What you have to write in the description needs to have the following format:
PT="chart" P0="[anything]" P1="[anything]" P2="[anything]" P3="[anything]" A="[P1/P2/P3]" F="[hist/real]"

That is a fixed structured we thought that could describe best what kind of data was being collected, if it can be shown in the same graph and what kind of data it is - more informations later.


Example:

  • Average KB/s received on the server by the network interface eth0, historical data:
    PT="chart" P0="srv" P1="Network" P2="eth0" P3="Avg KB/s in" A="P2" F="hist"
  • Average KB/s sent on the server by the network interface eth0, historical data:
    PT="chart" P0="srv" P1="Network" P2="eth0" P3="Avg KB/s out" A="P2" F="hist"
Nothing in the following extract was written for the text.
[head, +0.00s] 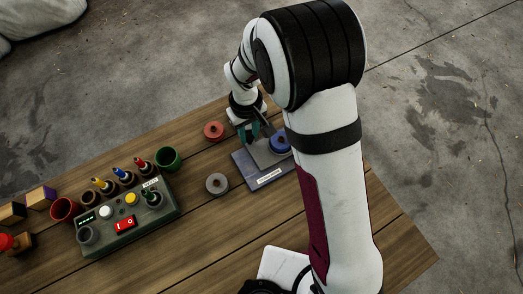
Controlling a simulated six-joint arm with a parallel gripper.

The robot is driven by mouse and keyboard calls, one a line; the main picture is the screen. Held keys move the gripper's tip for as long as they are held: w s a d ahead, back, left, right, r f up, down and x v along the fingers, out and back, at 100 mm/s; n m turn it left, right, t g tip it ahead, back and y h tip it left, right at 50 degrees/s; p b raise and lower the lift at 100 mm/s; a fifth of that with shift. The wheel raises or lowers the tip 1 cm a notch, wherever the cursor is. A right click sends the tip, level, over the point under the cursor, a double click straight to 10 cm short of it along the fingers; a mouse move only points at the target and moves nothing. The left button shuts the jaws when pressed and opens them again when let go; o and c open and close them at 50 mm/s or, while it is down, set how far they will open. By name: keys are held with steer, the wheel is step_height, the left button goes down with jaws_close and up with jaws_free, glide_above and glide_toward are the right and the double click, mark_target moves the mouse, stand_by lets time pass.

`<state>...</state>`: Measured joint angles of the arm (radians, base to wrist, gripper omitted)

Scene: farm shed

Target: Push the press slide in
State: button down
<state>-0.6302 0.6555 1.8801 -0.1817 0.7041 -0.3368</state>
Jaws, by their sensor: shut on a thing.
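The press (243,164) is a grey plate-like base with a white label strip on its front edge, standing on the wooden table. A blue round piece (280,144) sits at its right side, partly hidden behind my arm. My gripper (255,134) has teal fingers and is at the back of the press, left of the blue piece. It is shut on a part of the press that looks like the slide; the held part is small and mostly hidden by the fingers.
A green control box (125,222) with colored knobs and a red switch stands further left, with a green cup (168,159) and a red cup (64,209) nearby. My arm hides the table's right part.

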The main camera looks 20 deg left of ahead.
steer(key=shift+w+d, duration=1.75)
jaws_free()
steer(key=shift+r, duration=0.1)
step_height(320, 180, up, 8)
The setup of the first metric of the first example therefore looks in NetXMS like this:

After having set the description of the 2 above metric properties and having saved it by closing the configuration window (if you're using templates close the template-window so that the changes are commited to the database) and having waited up to 60 seconds (apparently commits to the DB don't happen immediately in NetXMS), you should see the new graph showing up in the utility:

Please note in the plotted graph above that what you wrote in the description field is mirrored in the title and legend.

Other examples:

  • How many MB/s were read by the disk VDA
    PT="chart" P0="srv" P1="Disk" P2="vda" P3="Avg MB/s read" A="P2" F="hist"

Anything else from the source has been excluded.